> [Stated task] Carry none of the pictures over; write out the complete data exactly.
## BEGIN
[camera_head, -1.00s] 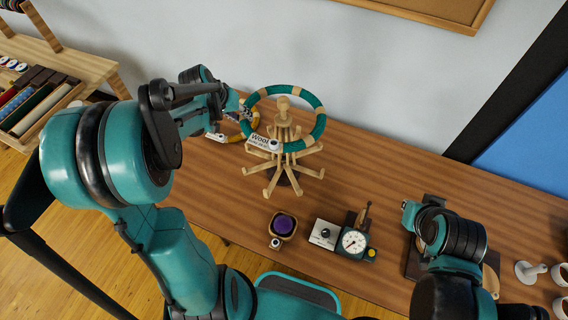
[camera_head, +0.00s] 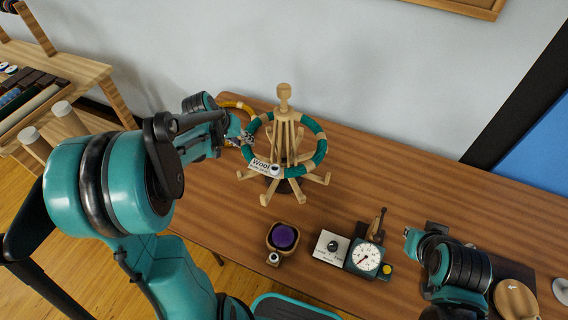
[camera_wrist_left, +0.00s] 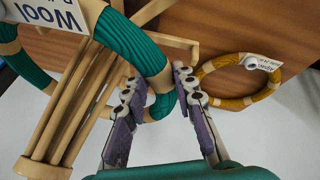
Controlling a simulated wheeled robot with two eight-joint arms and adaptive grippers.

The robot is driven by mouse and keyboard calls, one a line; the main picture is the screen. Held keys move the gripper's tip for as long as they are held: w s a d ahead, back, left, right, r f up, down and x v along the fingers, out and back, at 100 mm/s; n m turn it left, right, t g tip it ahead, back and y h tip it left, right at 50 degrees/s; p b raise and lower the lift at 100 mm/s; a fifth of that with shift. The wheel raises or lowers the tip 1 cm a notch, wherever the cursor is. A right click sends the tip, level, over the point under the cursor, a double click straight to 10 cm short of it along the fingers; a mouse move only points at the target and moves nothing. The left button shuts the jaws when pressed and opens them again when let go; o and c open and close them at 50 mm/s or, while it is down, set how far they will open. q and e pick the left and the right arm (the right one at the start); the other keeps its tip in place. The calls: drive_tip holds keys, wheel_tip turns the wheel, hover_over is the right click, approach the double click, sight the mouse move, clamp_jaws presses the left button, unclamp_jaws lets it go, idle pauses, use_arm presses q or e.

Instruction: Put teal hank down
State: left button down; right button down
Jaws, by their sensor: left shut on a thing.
## END
> [Complete output]
[camera_head, -1.00s] 
[camera_head, +0.00s] 
[camera_wrist_left, +0.00s] 
Controlling a simulated wheeled robot with two eight-joint arms and adaptive grippers.

The robot is driven by mouse and keyboard calls, one a line; the main picture is the screen. Held keys move the gripper's tip for as long as they are held: w s a d ahead, back, left, right, r f up, down and x v along the fingers, out and back, at 100 mm/s; n m turn it left, right, t g tip it ahead, back and y h tip it left, right at 50 degrees/s; p b raise and lower the lift at 100 mm/s; a fifth of that with shift. The wheel raises or lowers the tip 1 cm a notch, wherever the cursor is. A right click sends the tip, level, over the point under the cursor, a double click straight to 10 cm short of it along the fingers; a mouse move only points at the target and moves nothing. The left button shuts the jaws when pressed and opens them again when let go; o and c open and close them at 50 mm/s or, while it is down, set how far they will open. q and e pick the left and the right arm (the right one at the start); the other keeps its tip in place. The calls: drive_tip holds keys, wheel_tip turns the wheel, hover_over is the right click, approach the double click, sight the mouse move, clamp_jaws presses the left button, unclamp_jaws lets it go, idle pauses, use_arm presses q or e.

Instruction: Put teal hank down
State: left button down; right button down
Jaws, by their sensor: left shut on a thing.

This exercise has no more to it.